A.− Adj. et subst. [En parlant d'une pers., d'une collectivité, parfois d'un animal]
1. [Par rapport à un lieu, à une collectivité]
a) (Celui, celle) qui n'est pas d'un pays, d'une nation donnée; qui est d'une autre nationalité ou sans nationalité; plus largement, qui est d'une communauté géographique différente. Français et/ou étranger; pays étranger; nation étrangère. Il n'a été satisfait que d'une élève, une petite étrangère filasse (Alain-Fournier, Corresp.[avec Rivière], 1910, p. 204).
SYNT. a) Un jeune étranger; une belle étrangère; des étrangers de passage; d'illustres étrangers; une foule d'étrangers; sous le joug des étrangers; aux yeux des étrangers; les étrangers affluent. b) Étranger et/ou ennemi; étranger et/ou provincial. c) Diplomate, étudiant, ministre, prince, touriste étranger; les dieux étrangers; femme, personne étrangère; gouvernement, peuple étranger; armée, autorité, cour, puissance, race, ville étrangère; en (sur une) terre étrangère. La Légion* étrangère.
Spéc., subst. masc. sing. [En parlant d'une collectivité]
Ensemble de pays n'appartenant pas à une nation donnée. Dans l'étranger (vieilli); passer, vendre à l'étranger; séjour à l'étranger; Français résidant à l'étranger. J'ai passablement voyagé, vécu bien des mois en province et à l'étranger (Verlaine, Œuvres compl.,t. 4, Mém. veuf, 1886, p. 181).
Ensemble de personnes originaires de ces pays, y habitant. Chasser l'étranger. Les armées de volontaires purgeant de l'étranger le sol de la patrie (Zola, Débâcle,1892, p. 440).

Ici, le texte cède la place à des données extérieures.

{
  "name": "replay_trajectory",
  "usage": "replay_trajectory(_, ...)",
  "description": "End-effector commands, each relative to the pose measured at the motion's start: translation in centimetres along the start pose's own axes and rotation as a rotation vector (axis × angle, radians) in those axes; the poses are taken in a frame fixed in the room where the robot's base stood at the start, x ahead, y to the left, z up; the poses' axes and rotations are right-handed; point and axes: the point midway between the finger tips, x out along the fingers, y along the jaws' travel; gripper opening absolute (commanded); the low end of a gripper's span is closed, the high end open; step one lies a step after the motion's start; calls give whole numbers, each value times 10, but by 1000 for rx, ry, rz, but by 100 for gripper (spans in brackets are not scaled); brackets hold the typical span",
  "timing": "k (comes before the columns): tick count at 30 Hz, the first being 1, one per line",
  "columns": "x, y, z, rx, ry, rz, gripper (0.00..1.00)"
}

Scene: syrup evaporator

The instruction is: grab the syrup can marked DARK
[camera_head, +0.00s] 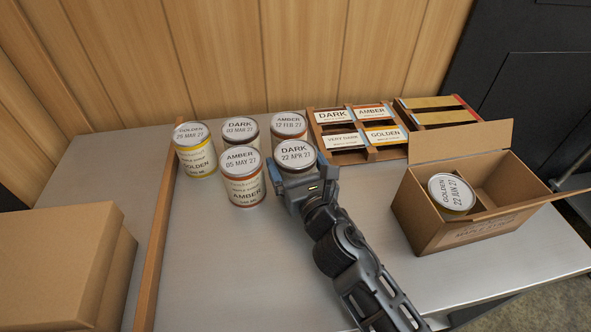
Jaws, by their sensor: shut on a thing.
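A can with the lid marked DARK 22 APR 27 (296,154) stands upright in the front row, to the right of a can marked AMBER 05 MAY 27 (242,177). My gripper (298,178) is shut on this DARK can from the front right and hides most of its side. A second can marked DARK 03 MAR 27 (240,128) stands in the back row. It is between a GOLDEN 25 MAR 27 can (195,149) and an AMBER 12 FEB 27 can (288,123). I cannot tell whether the held can is off the table.
A wooden rack with label cards (372,155) stands behind, to the right. An open carton (427,213) at right holds a GOLDEN 22 JAN 27 can (451,193). A wooden strip (158,235) and closed cardboard boxes (60,262) lie left. The front middle steel surface (220,270) is clear.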

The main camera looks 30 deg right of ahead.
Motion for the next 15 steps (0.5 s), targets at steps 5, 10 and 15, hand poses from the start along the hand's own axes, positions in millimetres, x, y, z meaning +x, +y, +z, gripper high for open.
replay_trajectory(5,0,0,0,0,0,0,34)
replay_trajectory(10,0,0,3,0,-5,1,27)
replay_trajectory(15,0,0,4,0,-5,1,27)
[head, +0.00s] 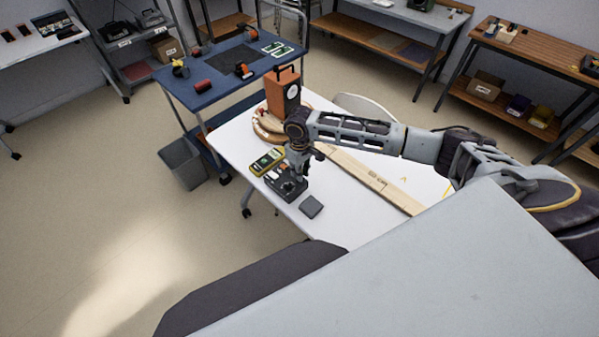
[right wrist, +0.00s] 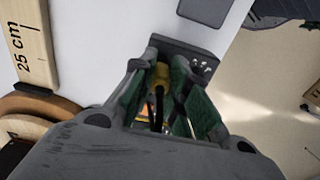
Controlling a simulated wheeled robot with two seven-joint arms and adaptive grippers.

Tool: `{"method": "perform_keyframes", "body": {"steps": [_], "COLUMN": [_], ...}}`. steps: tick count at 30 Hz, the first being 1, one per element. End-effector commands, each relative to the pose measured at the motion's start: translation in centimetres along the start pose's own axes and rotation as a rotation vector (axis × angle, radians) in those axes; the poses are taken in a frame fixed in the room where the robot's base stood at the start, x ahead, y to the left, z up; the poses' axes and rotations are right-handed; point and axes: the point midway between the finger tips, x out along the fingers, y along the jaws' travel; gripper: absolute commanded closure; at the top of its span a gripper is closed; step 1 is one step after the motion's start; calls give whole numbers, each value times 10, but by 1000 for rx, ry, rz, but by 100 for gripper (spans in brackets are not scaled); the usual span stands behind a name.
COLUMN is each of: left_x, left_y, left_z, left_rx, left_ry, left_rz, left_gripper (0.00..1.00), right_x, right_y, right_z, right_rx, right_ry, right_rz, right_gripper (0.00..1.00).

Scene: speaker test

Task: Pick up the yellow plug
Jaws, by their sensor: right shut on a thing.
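My right gripper (head: 294,176) points straight down over a dark block with sockets (head: 287,190) near the front left edge of the white table. In the right wrist view its green-padded fingers (right wrist: 162,92) are closed around the yellow plug (right wrist: 160,76). The dark block also shows in that view (right wrist: 190,52), just beyond the fingers. A dark cable or stem shows below the plug between the fingers. In the head view the plug is hidden by the gripper. I cannot tell whether the plug is clear of the block. My left gripper is out of view.
A yellow-framed meter (head: 266,161) lies left of the gripper, and a small dark grey box (head: 311,207) to its right. A blue cart (head: 205,103) stands beyond the table.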

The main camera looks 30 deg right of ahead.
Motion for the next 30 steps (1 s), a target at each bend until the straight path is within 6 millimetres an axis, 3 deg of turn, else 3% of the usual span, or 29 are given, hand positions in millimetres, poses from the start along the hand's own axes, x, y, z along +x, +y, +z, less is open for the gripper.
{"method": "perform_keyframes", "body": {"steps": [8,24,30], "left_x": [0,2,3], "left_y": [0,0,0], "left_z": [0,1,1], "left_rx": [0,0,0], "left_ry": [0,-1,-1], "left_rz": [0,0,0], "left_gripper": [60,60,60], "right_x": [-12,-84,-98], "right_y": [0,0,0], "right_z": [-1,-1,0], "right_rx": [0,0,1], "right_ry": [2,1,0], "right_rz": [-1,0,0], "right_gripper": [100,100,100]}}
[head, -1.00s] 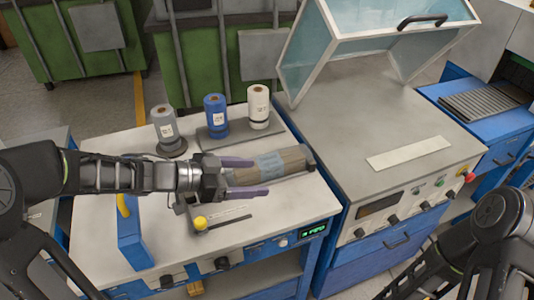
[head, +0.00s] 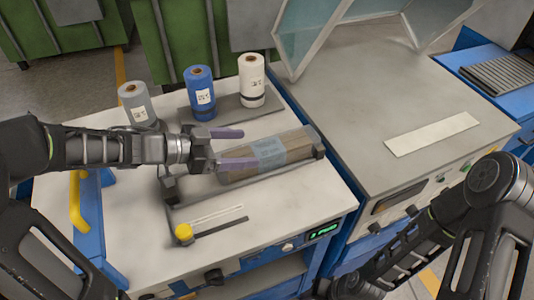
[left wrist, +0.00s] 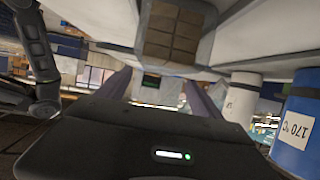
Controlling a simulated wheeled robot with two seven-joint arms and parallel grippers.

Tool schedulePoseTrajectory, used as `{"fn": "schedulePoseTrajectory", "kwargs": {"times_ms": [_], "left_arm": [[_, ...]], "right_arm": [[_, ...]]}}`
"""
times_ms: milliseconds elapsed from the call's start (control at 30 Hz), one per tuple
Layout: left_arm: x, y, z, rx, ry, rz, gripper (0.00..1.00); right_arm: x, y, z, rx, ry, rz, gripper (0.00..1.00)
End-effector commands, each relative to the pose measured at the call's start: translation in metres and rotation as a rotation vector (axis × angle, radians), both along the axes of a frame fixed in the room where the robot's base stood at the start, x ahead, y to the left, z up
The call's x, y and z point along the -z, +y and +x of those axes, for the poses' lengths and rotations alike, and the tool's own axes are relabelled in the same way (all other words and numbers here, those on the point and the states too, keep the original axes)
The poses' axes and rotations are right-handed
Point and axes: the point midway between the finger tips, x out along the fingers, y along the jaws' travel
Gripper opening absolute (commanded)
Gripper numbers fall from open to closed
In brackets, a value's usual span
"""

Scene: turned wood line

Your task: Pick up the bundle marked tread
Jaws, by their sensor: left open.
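The bundle (head: 296,143) is a long stack of grey-brown wood strips with a translucent bluish wrap around its middle. It lies on the pale bench top; I cannot read a tread mark on it. My left gripper (head: 246,148) is open and empty, with purple fingers at the bundle's left end. In the head view the lower finger overlaps the bundle and the upper one shows behind it. The left wrist view shows the bundle's end (left wrist: 170,35) as stacked brown blocks, ahead of the fingers. My right arm shows at the right, without its fingers.
Grey (head: 134,98), blue (head: 200,88) and white (head: 251,74) rolls stand behind the bundle. A grey machine (head: 375,110) with a raised clear hood stands to the right.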

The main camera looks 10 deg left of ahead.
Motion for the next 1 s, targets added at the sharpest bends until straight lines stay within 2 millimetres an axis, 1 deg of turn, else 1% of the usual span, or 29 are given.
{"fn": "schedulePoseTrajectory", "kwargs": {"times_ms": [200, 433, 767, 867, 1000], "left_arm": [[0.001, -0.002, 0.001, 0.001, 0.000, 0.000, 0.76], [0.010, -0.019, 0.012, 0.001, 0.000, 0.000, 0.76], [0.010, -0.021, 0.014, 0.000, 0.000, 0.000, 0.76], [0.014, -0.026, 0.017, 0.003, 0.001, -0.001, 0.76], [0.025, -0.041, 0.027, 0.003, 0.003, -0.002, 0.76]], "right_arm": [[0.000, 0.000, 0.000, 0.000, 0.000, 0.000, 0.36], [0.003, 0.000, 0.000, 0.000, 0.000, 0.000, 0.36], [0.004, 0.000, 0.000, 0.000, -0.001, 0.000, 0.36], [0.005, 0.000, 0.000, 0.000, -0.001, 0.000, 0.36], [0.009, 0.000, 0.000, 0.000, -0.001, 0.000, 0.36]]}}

b) (Celui, celle) qui n'est pas familier(ière) d'un lieu qui ne fait pas partie d'une collectivité donnée :
1. Sans doute elle [Gervaise] avait confiance en madame Boche; seulement ça la mettait hors d'elle de voir une étrangère s'installer dans sa chambre, ouvrir les tiroirs, toucher ses affaires. Zola, Assommoir,1877, p. 472.

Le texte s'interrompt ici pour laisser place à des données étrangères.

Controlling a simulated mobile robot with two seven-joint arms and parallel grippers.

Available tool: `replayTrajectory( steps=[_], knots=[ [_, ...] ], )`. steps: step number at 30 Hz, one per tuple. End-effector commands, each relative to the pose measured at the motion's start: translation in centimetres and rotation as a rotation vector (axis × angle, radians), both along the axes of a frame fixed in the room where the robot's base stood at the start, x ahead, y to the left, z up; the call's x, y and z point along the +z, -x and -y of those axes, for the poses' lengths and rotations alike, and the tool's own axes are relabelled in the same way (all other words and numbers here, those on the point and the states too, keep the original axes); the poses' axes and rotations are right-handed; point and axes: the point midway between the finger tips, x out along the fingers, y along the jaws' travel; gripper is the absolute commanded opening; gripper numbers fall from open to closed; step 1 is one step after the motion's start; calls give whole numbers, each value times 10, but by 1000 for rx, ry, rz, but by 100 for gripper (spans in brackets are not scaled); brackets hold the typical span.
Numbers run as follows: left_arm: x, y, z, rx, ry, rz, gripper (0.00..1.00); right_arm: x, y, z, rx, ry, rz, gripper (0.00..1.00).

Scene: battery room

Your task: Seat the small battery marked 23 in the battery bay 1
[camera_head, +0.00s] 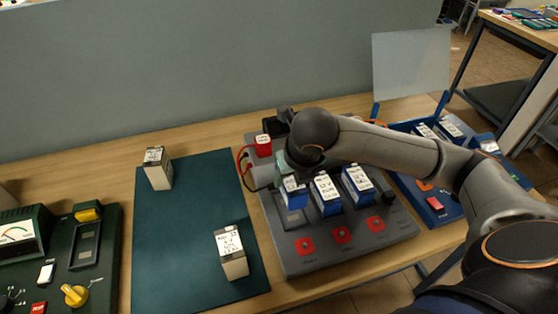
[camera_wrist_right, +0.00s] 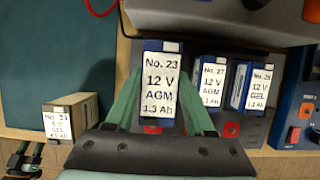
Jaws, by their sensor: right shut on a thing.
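The small blue battery marked 23 (camera_wrist_right: 158,85) has a white label reading 12 V AGM 1.3 Ah. My right gripper (camera_wrist_right: 157,110) is shut on it, one green finger on each side. In the head view this battery (camera_head: 293,191) is over the leftmost bay of the grey charging station (camera_head: 340,260); my right gripper (camera_head: 287,172) is partly hidden by its own wrist. I cannot tell if the battery's lower end is inside. My left gripper (camera_wrist_right: 26,152) seems to show small beyond the table's front edge in the wrist view.
Blue batteries stand in the middle bay (camera_head: 326,194) and right bay (camera_head: 358,184). Two pale batteries stand on the green mat, one behind (camera_head: 158,170) and one in front (camera_head: 232,255). A blue tray-like unit (camera_head: 435,212) is at right, a green tester (camera_head: 75,265) at left.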

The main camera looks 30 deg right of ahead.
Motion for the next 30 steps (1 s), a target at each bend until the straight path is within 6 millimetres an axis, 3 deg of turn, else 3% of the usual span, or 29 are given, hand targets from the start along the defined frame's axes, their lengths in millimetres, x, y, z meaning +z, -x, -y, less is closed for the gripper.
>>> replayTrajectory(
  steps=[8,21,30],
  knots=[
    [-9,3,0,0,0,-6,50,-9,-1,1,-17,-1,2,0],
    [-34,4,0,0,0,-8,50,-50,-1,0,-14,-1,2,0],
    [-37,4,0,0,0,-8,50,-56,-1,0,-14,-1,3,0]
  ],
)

Étranger à. Glaneuses étrangères au bourg (Balzac, Lys,1836, p. 68).Personnes étrangères à l'administration (Estaunié, Ascension M. Baslèvre,1919, p. 161).
c) Expressions
Être (un) étranger dans son (propre) pays. En ignorer les coutumes, les événements, être tenu à l'écart de ce qui s'y passe. Vous qui vous plaigniez tant d'être un étranger dans votre propre pays (Sartre, Mouches,1943, I, 1, p. 14).
P. anal. Lady Falkland vit en étrangère dans sa propre maison, où la maîtresse de son mari (...) commande à sa place (Farrère, Homme qui assass.,1907, p. 85).

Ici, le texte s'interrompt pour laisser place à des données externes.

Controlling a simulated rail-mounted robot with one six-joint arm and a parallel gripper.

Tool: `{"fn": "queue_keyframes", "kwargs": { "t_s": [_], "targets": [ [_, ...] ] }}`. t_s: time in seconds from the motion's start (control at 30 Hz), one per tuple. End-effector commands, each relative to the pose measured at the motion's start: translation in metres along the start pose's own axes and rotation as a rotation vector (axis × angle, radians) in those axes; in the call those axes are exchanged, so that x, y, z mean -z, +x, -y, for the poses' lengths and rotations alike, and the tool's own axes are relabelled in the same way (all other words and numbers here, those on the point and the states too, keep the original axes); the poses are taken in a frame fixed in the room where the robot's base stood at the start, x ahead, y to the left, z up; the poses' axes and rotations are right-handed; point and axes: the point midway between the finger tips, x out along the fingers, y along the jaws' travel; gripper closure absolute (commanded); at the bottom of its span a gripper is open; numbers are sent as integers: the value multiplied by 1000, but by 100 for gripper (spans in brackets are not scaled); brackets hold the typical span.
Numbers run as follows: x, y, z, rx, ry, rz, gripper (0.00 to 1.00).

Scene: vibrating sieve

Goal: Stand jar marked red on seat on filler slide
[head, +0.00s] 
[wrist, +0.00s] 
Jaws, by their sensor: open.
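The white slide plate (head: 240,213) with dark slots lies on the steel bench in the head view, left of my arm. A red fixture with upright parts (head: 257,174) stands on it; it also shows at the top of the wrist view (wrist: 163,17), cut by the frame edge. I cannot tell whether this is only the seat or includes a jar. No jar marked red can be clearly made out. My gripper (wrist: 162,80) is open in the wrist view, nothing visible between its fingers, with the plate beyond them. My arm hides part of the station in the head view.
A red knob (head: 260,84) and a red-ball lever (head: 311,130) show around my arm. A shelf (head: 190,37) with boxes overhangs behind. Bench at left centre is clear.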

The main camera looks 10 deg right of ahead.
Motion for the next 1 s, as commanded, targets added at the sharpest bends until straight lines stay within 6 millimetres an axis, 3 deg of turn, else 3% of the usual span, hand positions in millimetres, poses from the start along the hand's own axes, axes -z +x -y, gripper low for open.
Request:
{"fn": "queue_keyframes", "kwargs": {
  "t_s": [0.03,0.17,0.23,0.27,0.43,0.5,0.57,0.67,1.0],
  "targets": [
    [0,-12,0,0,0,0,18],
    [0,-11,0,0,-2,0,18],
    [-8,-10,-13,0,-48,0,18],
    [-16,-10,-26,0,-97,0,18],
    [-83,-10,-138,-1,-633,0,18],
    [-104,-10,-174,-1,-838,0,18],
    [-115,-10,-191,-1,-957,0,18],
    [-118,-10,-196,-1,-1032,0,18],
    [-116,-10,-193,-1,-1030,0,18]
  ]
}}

N'être étranger nulle part. Être bien accueilli, à l'aise partout.
Étranger sur la terre. (Celui) qui, croyant en Dieu, à l'au-delà, se considère comme passager sur la terre, aspire au ciel, sa véritable patrie :
2. C'est bien l'étranger sur la terre du psaume 119, l'exilé qui cherche dans les nuages les frontières d'une patrie perdue. Green, Journal,1942, p. 244.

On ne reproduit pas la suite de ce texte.